Gulf-Backed Investors and Deal Structure
The proposed acquisition, led by Paramount Skydance, has already secured roughly $24 billion in commitments from major sovereign wealth funds, including Saudi Arabia’s Public Investment Fund, Qatar Investment Authority, and Abu Dhabi-based L’imad Holding, according to a report by the Financial Times.
According to the proposed structure, Saudi Arabia’s Public Investment Fund would hold a 15.1% stake in the combined company, while L’Imad, an investment vehicle backed by Abu Dhabi sovereign wealth funds, would own 12.8%. The Qatar Investment Authority is expected to take a 10.6% stake.
These investors are expected to take passive stakes in the combined company, with Paramount emphasizing that voting control will remain firmly in the hands of the Ellison family, led by CEO David Ellison.
That distinction matters. In regulatory terms, ownership and control are not the same thing, and Paramount’s argument hinges on the idea that foreign capital can flow in without shifting editorial or operational authority.

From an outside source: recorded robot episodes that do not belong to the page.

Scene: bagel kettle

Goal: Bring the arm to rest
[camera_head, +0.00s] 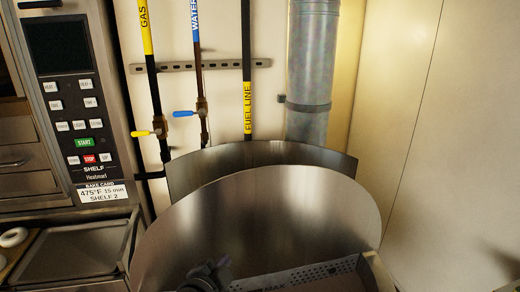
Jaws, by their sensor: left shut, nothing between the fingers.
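My left gripper (208,275) shows as a small dark shape at the bottom edge, in front of the large round steel kettle lid or splash panel (260,215). It is shut and holds nothing. Most of my left arm is out of the picture. A perforated steel tray or basket (300,276) lies just right of the gripper; I cannot tell whether they touch. My right gripper is not in view.
An oven control panel (75,110) stands at the left, above a metal tray (75,250). Pale bagels (14,237) lie at the far left edge. Gas (150,70), water (198,70) and fuel (246,65) pipes and a grey duct (311,75) run up the back wall. The right wall is bare.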

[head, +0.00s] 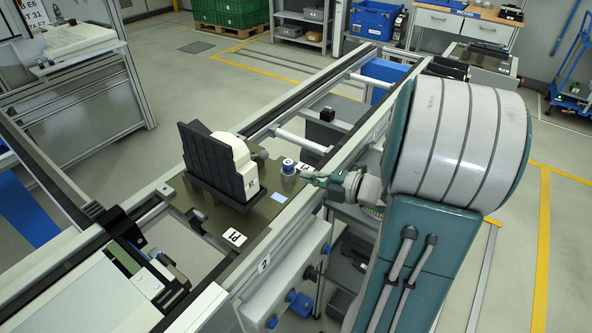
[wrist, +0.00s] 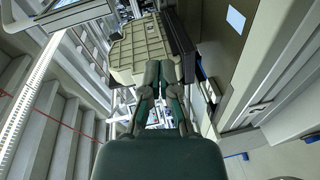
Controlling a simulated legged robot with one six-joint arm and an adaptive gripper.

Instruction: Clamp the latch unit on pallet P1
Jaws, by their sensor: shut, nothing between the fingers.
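The pallet P1 (head: 222,222) is a brown plate on the rails, with a P1 label near its front edge. The latch unit (head: 246,172), a cream-white housing, sits in a black holder (head: 205,160) on it. A grey round-ended part (head: 258,155) sticks out at its right. A blue-capped knob (head: 288,166) stands on the plate to the right. My gripper (head: 308,178) is shut and empty beside this knob; contact cannot be told. In the wrist view my shut fingers (wrist: 160,74) overlap the edge of the cream housing (wrist: 135,48); the knob is not clear there.
The near rail (head: 280,225) runs between my body and the pallet. Blue and grey knobs (head: 297,299) stick out of the side box below it. Another fixture (head: 150,262) stands on the line at the lower left.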

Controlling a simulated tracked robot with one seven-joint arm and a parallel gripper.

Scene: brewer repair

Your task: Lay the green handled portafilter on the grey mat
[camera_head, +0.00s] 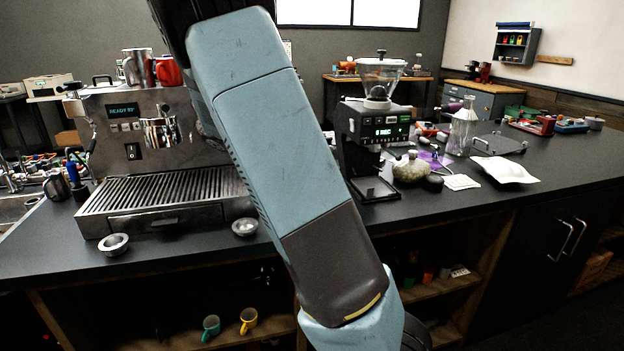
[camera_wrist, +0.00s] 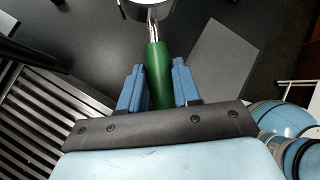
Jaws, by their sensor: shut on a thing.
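The green handled portafilter (camera_wrist: 157,72) is in my gripper (camera_wrist: 157,85) in the wrist view. The blue fingers stand on either side of its green handle, and its metal neck and round head reach to the top edge, where the head is cut off. The grey mat (camera_wrist: 222,62) is a flat panel on the dark counter, to the right of the handle. The portafilter is beside the mat in the picture, not over it; its height above the counter is hard to tell. In the head view my arm hides the gripper, portafilter and mat.
The espresso machine (camera_head: 140,135) with its slatted drip tray (camera_head: 165,190) stands left of my arm. The grinder (camera_head: 375,130) stands right of it. Two small metal baskets (camera_head: 114,245) lie by the counter's front edge.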

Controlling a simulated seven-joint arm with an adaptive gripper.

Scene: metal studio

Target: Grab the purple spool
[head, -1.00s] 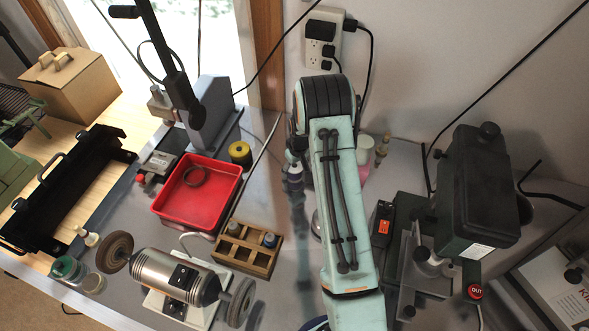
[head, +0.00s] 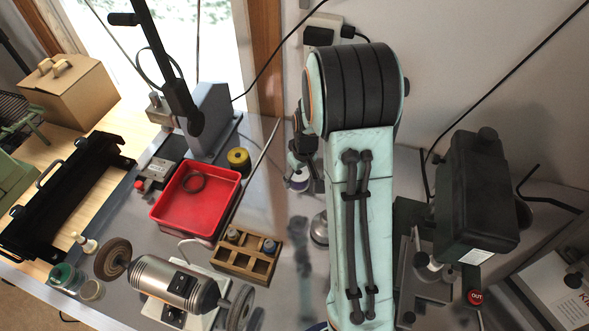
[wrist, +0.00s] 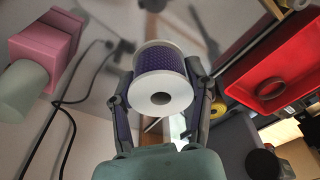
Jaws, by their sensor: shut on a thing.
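The purple spool (wrist: 160,80) has white end flanges and a purple wound middle. In the wrist view it sits between the two fingers of my gripper (wrist: 165,100), one finger against each side. My gripper is shut on it. In the head view the spool (head: 299,180) shows small, left of my arm, with the white end down and my gripper (head: 302,165) above it. My arm partly hides the area to the right. The spool appears held above the grey bench.
A red tray (head: 168,213) with a dark ring in it lies to the left. A yellow spool (head: 239,157) stands behind it. A dark machine (head: 475,195) stands at right.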

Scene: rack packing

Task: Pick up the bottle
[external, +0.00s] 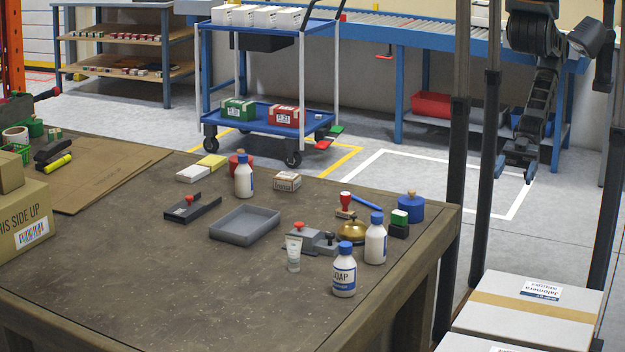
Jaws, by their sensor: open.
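Three white bottles with blue caps stand upright on the brown worktable (130,290). The nearest bottle (344,276) has a blue label with partly readable lettering. A second bottle (376,244) stands just behind it to the right. A third bottle (244,180) stands farther back, near the far edge. Which bottle the task means cannot be told. My gripper (515,172) hangs at the upper right, beyond the table's right edge, open and empty. It is well apart from all the bottles.
Near the bottles are a small tube (293,253), a brass bell (353,233), a grey tray (245,225), a red-handled stamp (345,203) and a blue jar (411,207). Dark posts (458,150) stand between the table and my arm. White boxes (530,310) are at lower right.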

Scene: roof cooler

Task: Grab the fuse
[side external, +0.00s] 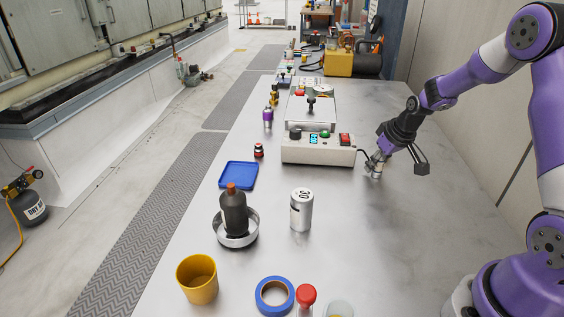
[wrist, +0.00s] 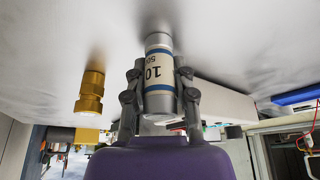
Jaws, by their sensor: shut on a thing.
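In the side external view my gripper (side external: 379,160) is low over the metal bench, just right of the white instrument box. The fuse's metal end (side external: 375,173) shows below the fingers, partly hidden by them. It is close to the bench top; I cannot tell whether it touches.
The white box (side external: 318,150) with a cable stands left of my gripper. A brass fitting (wrist: 91,90) is near the fuse. A silver can (side external: 301,212), dark bottle (side external: 233,212), blue tray (side external: 238,176) and yellow cup (side external: 198,280) stand nearer. The bench's right side is clear.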

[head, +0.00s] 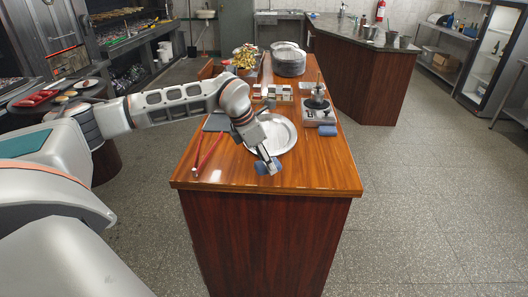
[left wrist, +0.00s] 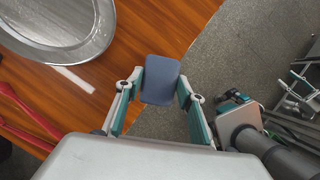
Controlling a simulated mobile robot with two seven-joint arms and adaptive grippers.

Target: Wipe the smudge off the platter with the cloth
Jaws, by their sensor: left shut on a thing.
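The round silver platter (head: 286,133) lies on the wooden counter. Part of it shows at the upper left of the left wrist view (left wrist: 101,38). I cannot make out a smudge on its visible surface. My left gripper (head: 266,164) is just beyond the platter's near rim, above the counter's front part. It is shut on a flat blue-grey cloth (left wrist: 160,82), which sits between the fingers and also shows in the head view (head: 264,169). The cloth is apart from the platter. Metal and teal parts at the right of the left wrist view look like my right gripper (left wrist: 300,88), partly cut off.
Red tongs (head: 205,157) lie left of the platter. The counter's front right is clear.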

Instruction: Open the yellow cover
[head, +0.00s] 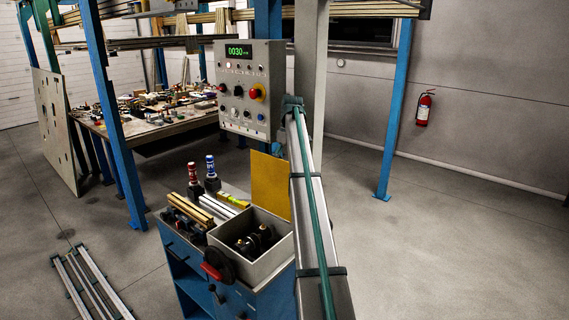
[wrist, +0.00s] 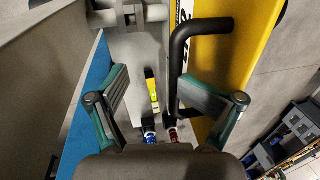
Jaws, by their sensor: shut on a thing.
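The yellow cover (wrist: 235,50) fills the upper right of the wrist view, with a black bar handle (wrist: 178,65) on its face. In the head view a yellow panel (head: 269,183) stands upright behind the grey bin and looks like the same cover. My gripper (wrist: 150,80) is shut on the handle, which runs down against the right finger. The left finger looks apart from the handle in this view.
A grey bin (head: 245,272) with black parts sits on the blue cabinet (head: 180,262). Red-capped (head: 193,184) and blue-capped (head: 212,174) bottles and a yellow level (head: 233,200) stand or lie behind it. A control box (head: 249,112) is above. Floor at right is clear.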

Still, the ownership structure may attract attention, given the scale of foreign investment in a company that controls a major U.S. broadcast network.
FCC Review and Approval Process
The FCC’s role in this deal is narrower than that of antitrust regulators, but no less important.
While approval from the commission is not strictly required for the merger to close, it would effectively remove barriers to foreign investment and provide legal certainty for the financing structure.
In practical terms, the filing is both a precaution and a signal. It tells regulators that Paramount is planning for a future in which international capital plays a central role in sustaining its business.
FCC leadership has already indicated that its involvement in the transaction may be limited, suggesting that the agency is unlikely to block the deal outright.
That does not mean approval is guaranteed. The commission will still evaluate whether the ownership structure serves the public interest, a standard that can stretch well beyond financial considerations.
The FCC review is just one piece of a broader regulatory puzzle. Warner Bros. Discovery shareholders have already approved the transaction, clearing a major hurdle.
But the deal now faces scrutiny from multiple fronts, including the U.S. Department of Justice and European regulators, who are assessing its potential impact on competition, content production, and media diversity.
The proposed combination has also prompted discussion about competition and creative opportunities, reflecting ongoing conversations about consolidation within the media landscape.
Paramount, for its part, has framed the merger as a necessary response to structural shifts in the entertainment industry. The company argues that scale is essential to compete with streaming giants and to offset the long-term decline of traditional pay-TV.
The FCC filing and the broader merger process illustrate how the economics of media are changing. Streaming has upended traditional revenue models, forcing legacy companies to pursue scale through consolidation. At the same time, the capital required to finance these deals increasingly comes from outside the United States, particularly from sovereign investors with long-term horizons.
That combination creates a new kind of tension: companies need global funding to survive, but regulators must weigh the implications of allowing that funding into industries tied to public influence and national identity.